ShuffleComp Reviews Collection Thread

I will post tweet-sized reviews at this user twitter.com/slingerreviews

Super! When are you starting?

I know MTW wrote at least one review, for When the Land Goes Under the Water. I might manage a few reviews, but the first one’s taking a while.

ETA: Hold the presses, I just posted my first review! It’s of False Mavis and you can read it here. Honestly I think it comes out rather disjointed because I procrastinated like a bandit on it, but hey, it’s finished.

Some reviews are showing up at IFDB.

ifdb.tads.org/search?searchfor=t … views%3A1-

I wrote a short capsule review for Molly and the Butter Thieves over on my blog. All of my reviews there from now on will be posted under the shufflecomp tag.

I’ll be putting some short reviews up here: astrobolism.tumblr.com

Two so far: a nice pairing of When the Land Goes Under the Water and Submerge.

I’ve reviewed Ansible at some length, since that game is both interesting enough and non-pseudonymous.

I’ve covered some of my favorites here.

A tangential comment on Sequitur’s review of Ansible:

Technically, I think the term “time cave” connotes not just a branching narrative that is a pure tree structure (no state or merging nodes) but also that each branch is a substantially different part of the story, perhaps even a different genre or an incompatible parallel world. In Ansible there is one well-defined situation, whose resolution is determined by your choices. Also there’s only three “winning” endings, and most non-winning endings end as soon as you make the wrong choice. Using Sam Ashwell’s terminology, I’d say it’s much closer to a Gauntlet.

A fair point, but I feel like “time cave” is a better descriptor because Ansible has no merges, only a pure tree structure. It also has some branches which do develop a fair bit (For several nodes) before ending in death.

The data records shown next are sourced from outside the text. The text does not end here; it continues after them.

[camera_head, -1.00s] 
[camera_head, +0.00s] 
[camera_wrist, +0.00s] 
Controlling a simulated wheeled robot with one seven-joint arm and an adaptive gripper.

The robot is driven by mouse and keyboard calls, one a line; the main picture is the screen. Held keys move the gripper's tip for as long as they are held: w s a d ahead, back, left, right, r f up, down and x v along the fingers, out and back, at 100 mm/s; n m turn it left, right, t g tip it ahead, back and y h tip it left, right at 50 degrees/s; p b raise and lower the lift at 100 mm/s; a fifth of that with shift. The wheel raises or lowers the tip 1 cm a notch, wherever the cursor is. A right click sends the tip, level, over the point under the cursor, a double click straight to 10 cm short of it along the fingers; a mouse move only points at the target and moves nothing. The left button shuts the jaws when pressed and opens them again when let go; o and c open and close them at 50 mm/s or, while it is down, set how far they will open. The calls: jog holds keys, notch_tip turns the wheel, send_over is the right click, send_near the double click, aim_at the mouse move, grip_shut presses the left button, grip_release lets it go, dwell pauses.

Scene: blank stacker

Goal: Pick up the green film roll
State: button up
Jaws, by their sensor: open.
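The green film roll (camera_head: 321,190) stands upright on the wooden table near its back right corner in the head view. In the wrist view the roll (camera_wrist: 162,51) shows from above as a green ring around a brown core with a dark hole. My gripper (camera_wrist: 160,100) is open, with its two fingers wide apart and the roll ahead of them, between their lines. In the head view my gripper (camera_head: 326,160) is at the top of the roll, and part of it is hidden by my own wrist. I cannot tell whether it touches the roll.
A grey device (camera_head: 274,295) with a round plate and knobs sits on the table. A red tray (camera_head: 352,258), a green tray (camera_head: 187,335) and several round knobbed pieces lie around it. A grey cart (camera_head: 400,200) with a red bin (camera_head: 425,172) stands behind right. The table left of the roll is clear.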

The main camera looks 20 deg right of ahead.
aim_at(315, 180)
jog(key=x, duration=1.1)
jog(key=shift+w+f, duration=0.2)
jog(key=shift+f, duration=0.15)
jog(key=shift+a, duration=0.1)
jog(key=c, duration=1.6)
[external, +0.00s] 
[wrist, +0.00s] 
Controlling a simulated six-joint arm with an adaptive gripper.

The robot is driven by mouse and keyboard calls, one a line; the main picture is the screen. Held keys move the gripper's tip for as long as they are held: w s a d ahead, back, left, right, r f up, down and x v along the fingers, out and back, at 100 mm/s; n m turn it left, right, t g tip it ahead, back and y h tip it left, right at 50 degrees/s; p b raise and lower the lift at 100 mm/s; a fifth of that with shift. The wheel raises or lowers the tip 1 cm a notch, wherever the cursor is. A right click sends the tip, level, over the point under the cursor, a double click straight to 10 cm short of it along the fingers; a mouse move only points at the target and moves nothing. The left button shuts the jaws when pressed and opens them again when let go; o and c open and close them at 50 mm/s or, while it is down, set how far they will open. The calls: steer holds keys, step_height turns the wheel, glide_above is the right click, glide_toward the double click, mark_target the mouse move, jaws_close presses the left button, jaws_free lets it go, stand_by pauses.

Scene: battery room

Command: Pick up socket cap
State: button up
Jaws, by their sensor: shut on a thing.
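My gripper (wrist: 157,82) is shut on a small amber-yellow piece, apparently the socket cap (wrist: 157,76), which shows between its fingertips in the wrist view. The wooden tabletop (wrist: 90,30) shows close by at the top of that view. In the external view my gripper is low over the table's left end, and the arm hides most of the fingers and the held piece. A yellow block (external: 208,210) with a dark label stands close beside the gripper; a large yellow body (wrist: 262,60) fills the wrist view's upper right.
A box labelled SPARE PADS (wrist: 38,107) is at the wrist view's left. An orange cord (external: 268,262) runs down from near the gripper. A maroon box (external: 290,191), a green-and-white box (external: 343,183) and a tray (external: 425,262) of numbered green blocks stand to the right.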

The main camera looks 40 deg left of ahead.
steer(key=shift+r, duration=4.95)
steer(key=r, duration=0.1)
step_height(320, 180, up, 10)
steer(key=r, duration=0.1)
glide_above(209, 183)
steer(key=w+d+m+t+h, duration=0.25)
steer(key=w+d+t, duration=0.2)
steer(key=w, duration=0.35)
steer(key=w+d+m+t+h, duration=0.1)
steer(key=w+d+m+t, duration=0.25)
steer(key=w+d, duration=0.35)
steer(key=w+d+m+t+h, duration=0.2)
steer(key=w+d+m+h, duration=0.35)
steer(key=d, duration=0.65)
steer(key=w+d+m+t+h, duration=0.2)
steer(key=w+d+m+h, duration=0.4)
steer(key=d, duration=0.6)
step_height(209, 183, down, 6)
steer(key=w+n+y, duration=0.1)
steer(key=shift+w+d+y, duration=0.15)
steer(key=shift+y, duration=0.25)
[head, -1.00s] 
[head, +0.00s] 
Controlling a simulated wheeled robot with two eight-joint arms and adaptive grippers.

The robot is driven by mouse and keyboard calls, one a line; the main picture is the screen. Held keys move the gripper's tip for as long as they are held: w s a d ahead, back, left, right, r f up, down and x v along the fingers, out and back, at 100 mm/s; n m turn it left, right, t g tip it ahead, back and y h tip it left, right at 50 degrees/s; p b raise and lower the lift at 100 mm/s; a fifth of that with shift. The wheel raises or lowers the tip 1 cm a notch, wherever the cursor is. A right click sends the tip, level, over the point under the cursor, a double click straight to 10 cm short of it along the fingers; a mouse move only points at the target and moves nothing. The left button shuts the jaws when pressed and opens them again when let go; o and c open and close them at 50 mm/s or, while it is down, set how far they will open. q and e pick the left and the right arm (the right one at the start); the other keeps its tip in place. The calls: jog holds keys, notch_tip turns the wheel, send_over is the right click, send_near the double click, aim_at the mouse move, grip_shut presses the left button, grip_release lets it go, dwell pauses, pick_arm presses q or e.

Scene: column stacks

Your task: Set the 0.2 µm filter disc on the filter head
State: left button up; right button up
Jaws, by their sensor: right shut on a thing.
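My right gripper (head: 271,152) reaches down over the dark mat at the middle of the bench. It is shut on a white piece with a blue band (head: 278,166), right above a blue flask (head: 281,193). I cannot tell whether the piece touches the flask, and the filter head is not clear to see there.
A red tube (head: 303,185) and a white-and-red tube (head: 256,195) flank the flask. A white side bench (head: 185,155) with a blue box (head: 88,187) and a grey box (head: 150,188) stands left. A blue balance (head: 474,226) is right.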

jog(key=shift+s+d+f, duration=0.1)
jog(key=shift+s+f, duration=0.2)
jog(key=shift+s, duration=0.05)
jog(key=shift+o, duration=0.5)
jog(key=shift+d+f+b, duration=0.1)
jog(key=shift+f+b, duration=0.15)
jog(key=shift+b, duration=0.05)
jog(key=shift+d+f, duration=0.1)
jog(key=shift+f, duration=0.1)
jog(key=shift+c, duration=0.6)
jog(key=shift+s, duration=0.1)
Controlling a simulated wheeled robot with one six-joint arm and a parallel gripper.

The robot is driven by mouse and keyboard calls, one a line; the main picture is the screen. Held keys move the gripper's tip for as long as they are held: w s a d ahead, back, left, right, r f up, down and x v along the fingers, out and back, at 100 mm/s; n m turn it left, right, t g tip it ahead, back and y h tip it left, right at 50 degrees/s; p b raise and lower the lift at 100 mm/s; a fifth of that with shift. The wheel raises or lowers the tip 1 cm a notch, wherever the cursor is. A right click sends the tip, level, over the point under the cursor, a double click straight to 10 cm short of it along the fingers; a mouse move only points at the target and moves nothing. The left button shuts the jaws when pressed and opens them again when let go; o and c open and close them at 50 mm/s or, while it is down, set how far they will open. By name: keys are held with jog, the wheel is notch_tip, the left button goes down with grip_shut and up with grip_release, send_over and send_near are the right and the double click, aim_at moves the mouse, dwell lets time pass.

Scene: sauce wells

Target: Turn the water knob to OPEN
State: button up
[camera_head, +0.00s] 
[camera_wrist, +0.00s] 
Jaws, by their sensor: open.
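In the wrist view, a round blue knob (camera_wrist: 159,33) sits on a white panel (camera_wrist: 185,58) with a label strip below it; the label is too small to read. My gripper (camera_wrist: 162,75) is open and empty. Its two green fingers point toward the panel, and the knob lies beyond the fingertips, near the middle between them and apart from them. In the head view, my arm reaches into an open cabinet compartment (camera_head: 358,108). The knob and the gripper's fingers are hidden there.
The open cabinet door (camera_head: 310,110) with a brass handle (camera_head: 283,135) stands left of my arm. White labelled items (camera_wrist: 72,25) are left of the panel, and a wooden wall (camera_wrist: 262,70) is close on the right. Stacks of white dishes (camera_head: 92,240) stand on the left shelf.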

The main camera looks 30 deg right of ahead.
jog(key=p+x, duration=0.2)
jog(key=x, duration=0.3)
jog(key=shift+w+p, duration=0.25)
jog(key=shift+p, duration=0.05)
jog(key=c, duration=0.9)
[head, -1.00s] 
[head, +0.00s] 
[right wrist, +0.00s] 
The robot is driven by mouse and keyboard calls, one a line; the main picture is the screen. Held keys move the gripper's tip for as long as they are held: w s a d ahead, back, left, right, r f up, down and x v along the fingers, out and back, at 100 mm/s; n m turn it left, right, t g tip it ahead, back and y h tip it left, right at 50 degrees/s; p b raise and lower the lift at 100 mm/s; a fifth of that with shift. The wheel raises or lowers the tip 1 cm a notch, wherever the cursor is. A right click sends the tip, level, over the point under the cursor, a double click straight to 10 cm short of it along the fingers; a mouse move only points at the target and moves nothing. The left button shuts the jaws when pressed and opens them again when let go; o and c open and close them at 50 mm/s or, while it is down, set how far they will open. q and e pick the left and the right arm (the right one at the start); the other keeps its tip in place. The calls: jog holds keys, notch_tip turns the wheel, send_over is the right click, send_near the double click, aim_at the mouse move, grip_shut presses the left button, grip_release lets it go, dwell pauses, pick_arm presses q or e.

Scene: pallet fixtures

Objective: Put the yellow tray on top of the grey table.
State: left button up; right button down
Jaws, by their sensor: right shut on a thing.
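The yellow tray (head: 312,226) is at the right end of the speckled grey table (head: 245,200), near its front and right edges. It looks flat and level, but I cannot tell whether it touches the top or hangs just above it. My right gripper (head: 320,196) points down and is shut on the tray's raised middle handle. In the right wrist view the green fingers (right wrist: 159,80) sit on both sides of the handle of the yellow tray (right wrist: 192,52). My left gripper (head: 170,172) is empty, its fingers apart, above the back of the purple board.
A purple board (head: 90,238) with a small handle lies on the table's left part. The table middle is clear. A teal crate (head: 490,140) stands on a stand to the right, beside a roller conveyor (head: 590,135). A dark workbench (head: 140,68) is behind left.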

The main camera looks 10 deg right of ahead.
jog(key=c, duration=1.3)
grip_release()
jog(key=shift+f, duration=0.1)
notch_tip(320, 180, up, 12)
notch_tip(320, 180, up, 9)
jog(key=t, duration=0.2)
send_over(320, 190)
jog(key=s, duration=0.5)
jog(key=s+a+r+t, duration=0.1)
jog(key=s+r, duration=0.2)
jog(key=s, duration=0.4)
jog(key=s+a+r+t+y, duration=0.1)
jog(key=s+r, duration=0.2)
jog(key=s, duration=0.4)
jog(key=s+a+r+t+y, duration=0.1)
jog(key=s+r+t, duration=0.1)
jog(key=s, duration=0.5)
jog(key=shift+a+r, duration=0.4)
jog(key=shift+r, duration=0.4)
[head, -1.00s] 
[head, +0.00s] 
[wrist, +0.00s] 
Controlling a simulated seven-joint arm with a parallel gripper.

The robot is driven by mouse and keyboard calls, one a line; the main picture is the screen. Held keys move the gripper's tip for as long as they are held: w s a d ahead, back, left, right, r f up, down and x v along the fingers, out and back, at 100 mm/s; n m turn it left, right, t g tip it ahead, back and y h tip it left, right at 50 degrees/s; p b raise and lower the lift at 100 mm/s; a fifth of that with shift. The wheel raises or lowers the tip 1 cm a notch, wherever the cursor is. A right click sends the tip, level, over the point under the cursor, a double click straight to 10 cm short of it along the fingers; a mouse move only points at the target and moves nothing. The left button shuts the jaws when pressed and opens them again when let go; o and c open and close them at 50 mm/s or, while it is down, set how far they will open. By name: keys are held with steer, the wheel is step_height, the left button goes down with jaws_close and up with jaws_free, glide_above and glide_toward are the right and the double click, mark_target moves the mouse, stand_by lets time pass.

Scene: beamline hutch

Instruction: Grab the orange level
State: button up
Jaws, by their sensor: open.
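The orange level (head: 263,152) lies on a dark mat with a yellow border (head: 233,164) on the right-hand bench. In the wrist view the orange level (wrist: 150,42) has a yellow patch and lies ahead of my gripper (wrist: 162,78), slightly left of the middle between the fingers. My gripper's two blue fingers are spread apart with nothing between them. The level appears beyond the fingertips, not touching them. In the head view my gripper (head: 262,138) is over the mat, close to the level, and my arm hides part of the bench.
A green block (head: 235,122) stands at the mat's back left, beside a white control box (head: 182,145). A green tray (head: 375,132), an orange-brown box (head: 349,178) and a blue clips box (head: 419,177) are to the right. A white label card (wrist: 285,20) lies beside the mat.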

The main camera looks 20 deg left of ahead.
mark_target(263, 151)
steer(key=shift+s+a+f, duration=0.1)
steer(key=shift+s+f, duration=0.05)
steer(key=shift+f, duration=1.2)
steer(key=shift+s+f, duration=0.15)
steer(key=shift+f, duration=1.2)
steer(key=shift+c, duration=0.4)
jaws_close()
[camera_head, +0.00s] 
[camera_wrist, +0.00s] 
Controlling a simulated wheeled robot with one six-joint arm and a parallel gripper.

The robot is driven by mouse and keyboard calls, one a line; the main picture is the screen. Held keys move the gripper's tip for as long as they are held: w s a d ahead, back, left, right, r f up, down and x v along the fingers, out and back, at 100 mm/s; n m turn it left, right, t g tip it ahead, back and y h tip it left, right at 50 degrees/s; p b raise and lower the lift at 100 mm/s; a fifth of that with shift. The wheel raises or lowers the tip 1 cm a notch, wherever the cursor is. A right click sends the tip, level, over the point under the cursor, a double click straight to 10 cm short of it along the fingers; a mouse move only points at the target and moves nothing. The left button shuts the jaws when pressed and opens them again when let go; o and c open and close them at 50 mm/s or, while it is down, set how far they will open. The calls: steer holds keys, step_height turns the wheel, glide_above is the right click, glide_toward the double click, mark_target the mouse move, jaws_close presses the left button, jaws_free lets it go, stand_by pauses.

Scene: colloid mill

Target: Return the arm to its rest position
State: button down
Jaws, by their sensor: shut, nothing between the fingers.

So to me it seemed more like an exceedingly deadly time cave, rather than a broader-than-usual gauntlet, but obviously that’s a hair-splitting distinction to make.

More to the point, however, I felt like it suggested a time cave structure even if it wasn’t a “true” time cave, which created some tension for me because I expected to be able to find branches that led to completely different stories, even though there is only one main path.

Not having played Ansible: the term ‘time cave’ was intended as a mainly structural definition. It tends to lead to branches with very different situations, but that’s not a defining feature any more than Crazy Uncle House is a defining feature or parser IF. At least, as I envisaged it.

Fair enough. I guess I was reading too much into the name, which evokes a cave with tunnels that exit into different time periods (which was the conceit of The Cave of Time).

I still think that structurally Ansible is closer to a Gauntlet, given how so many wrong choices are insta-death and there’s only really one situation to be navigated (with three ways to survive). But I will concede that it gives the illusion of a Time Cave.

https://jf64.wordpress.com/2015/05/21/review-the-skeleton-key-of-ambady/

https://jf64.wordpress.com/2015/05/23/review-pool-dominator/

Here are a few more short reviews: To Spring Open and The Skeleton Key of Ambady

astrobolism.tumblr.com/tagged/shufflecomp

One last couple of Shufflecomp reviews for the road. (May contain spoilers for When the Land Goes Under the Water and Everything We Do is Games.)

Just under the wire, I’ve posted reviews on IFDB of my three favorite games in the comp: Heading East, Starry Seeksorrow, and When the Land Goes Under the Water. (That link will include other reviews I may write if I get a chance.) I was fortunate to be a playtester for both Heading East and When the Land Goes Under the Water, but I enjoyed both games before any revisions were made based on my feedback, so I can’t take credit for their excellence!